O jazz em primeiro plano.

Notas Azuis #48: Nick Walters & The Paradox Ensemble / Muriel Grossmann / Menagerie

Ilustração: Carlos Quitério
Publicado a: 18/02/2021

Na coluna Notas Azuis vai abordar-se jazz, música livre, música improvisada de todas as eras e nacionalidades, editada em todos os formatos.



[Nick Walters & The Paradox Ensemble] Implicate Order / D.O.T. Records

Nick Walters conta já mais de uma década de actividade na cena musical britânica, tendo trabalho de sessão no seu currículo registado ainda antes da estreia do seu Paradox Ensemble, em 2013, com o EP Entanglement em que participou o baterista Yussef Dayes. Walters já soma igualmente uma longa experiência como parte de Ruby Rushton, projecto em que ombreia com Ed “Tenderlonious” Cawthorne como solista e com que já gravou quatro álbuns, incluindo o muito aplaudido Ironside, que data de 2019.

Após uma longa pausa, o Paradox Ensemblevoltou a reunir-se em 2018 para Awakening, álbum em que já se faziam ouvir os mesmos músicos que agora se reencontraram para as sessões de Implicate Order: Aidan Shepherd no acordeão e sintetizador, uma secção de metais que inclui Ed Cawthorne no sax tenor e flauta piccolo, Sam Healey no sax alto, Ben Kelly na tuba e Richard Foote no trombone – e isto além do próprio líder, Nick Walters, em trompete, pois claro – e ainda Anton Hunter na guitarra, Rebecca Nash no piano, Paul Michael no baixo, Jim Molyneux na bateria e Kodjovi Kush na percussão. Um grupo diverso, multi-cultural, com larga experiência acumulada e uma óbvia empatia que traduz de forma fluída as composições e arranjos do líder. Em entrevista ao Rimas e Batidas, o trompetista explicou como correram as sessões: “Fizemos dois dias, mas foram dois dias bons, muito produtivos. Foram ambos divertidos. Tínhamos muita coisa para percorrer e, como deves de saber, existem sempre falhas técnicas a que temos de saber dar a volta. Mas foi como tu disseste: uma das coisas de que mais gostei foi do facto de nesta banda termos todos uma mentalidade muito semelhante. Demo-nos muito bem e divertimo-nos imenso.”
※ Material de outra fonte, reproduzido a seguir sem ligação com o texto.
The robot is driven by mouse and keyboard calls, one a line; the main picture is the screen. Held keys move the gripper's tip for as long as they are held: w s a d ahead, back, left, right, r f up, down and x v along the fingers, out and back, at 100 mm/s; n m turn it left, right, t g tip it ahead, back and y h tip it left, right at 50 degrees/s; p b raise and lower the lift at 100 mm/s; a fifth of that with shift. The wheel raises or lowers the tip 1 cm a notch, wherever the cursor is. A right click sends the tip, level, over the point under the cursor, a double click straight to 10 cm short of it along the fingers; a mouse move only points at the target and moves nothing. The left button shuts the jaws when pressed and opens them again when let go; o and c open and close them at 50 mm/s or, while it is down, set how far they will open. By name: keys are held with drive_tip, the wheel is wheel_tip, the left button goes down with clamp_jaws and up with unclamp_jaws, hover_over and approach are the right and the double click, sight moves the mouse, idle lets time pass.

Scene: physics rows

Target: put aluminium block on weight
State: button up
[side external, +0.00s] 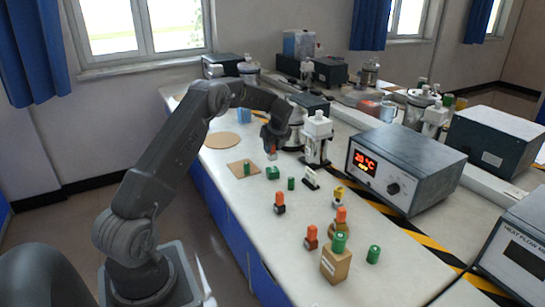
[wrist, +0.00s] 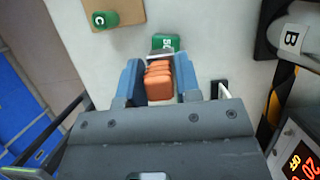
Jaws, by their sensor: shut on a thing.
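My gripper (side external: 272,138) is shut on a block with an orange ribbed grip and a grey metal part, which I take as the aluminium block (side external: 272,155). In the wrist view, its orange grip (wrist: 159,82) is between the blue fingers of my gripper (wrist: 159,80). A pale metal edge shows at its far end. The green weight (side external: 272,172), marked with a number like 50, sits on the bench just below the held block. In the wrist view the green weight (wrist: 165,42) shows just beyond the block. I cannot tell if they touch.
A tan square board (side external: 236,172) with a green cylinder (side external: 246,168) marked C lies to the left. A white bottle apparatus (side external: 318,138) stands close on the right. Several orange-topped blocks and a wooden block (side external: 335,264) stand nearer the camera. A heater box (side external: 408,165) is at right.

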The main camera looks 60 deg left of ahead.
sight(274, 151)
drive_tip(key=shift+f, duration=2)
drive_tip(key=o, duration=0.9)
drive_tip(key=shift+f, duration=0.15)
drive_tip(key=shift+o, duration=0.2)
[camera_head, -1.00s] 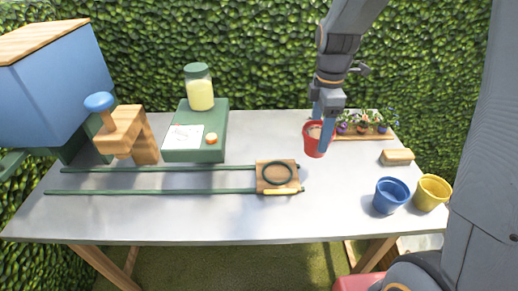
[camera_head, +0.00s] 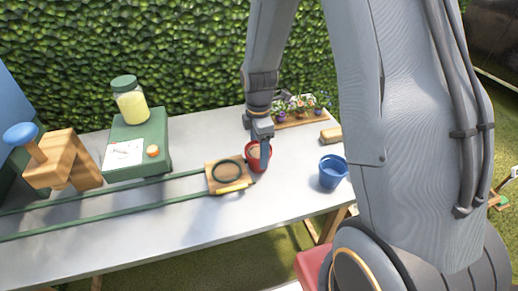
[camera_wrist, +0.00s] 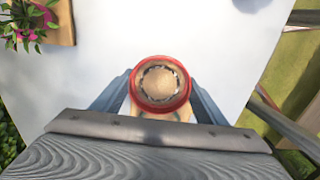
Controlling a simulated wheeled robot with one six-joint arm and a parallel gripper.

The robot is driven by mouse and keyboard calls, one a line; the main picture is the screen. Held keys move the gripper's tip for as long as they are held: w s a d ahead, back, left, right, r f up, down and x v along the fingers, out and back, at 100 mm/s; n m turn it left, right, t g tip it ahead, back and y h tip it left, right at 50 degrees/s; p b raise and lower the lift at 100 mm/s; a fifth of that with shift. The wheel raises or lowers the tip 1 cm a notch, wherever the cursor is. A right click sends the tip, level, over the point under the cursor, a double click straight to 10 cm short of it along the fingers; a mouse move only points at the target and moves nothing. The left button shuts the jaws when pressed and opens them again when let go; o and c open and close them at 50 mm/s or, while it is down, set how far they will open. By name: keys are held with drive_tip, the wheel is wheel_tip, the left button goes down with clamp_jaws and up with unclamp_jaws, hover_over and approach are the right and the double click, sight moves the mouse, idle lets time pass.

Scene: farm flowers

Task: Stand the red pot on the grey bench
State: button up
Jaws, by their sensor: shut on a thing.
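The red pot (camera_head: 250,163) with pale brown fill is between the fingers of my gripper (camera_head: 262,145), over the grey-topped table (camera_head: 290,185). It looks upright. In the wrist view, the red pot (camera_wrist: 160,57) shows from above, with a finger of my gripper (camera_wrist: 160,95) on each side. My gripper is shut on it. I cannot tell whether its base touches the top. The grey top is the only grey bench-like surface I see.
A wooden carriage with a dark ring (camera_head: 213,184) on green rails is just left of the pot. A blue pot (camera_head: 332,175) is to the right. A flower tray (camera_head: 300,122) and wooden block (camera_head: 331,136) are behind. A green box (camera_head: 140,165) stands left.

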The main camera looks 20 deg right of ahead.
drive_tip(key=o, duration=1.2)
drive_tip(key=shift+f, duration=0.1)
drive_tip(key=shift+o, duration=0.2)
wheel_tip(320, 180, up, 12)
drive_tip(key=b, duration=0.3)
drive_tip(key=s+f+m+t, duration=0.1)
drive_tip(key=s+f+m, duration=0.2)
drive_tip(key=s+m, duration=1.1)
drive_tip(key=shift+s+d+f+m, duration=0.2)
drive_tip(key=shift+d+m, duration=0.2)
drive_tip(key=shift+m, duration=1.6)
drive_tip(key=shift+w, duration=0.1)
O novo trabalho volta a explorar a noção particular de swing que faz balançar a modernidade britânica, um misto de cadências africanas e caribenhas que sustenta um edifício construído com as típicas dinâmicas das big bands da era pós-bop, mas com um edge moderno que se sente por exemplo na repetição de alguns fraseados, como se o colectivo tivesse educado os seus ouvidos tanto a ouvir os clássicos do jazz, como os seus samples em discos de hip hop: o arranque da belíssima “Volta Region”, por exemplo, poderia servir de base, se apresentado em loop, a um MC. Esse tema, cujo título referencia certamente a antiga República do Alto Volta, actual Burkina Faso, tem o seu pulso, maravilhosamente desenhado pelo baixo e bateria, síncrone com as cadências que a diáspora africana espalhou pelo mundo, e em cima de tudo, o colectivo pinta uma decididamente maravilhosa paisagem, com o líder a assumir um solo de recorte bastante espiritual que lhe sublinha os amplos recursos discursivos.

Parte dos evidentes méritos do grupo assentam na forma como todos se encaixam em intrincadas tapeçarias tímbricas: são onze os músicos do colectivo e, no entanto, todos parecem ter o seu lugar definido nos arranjos, com “ar” suficiente para que todos respirem, facto a que não deve ser alheio o trabalho do engenheiro de som Rhys Downing.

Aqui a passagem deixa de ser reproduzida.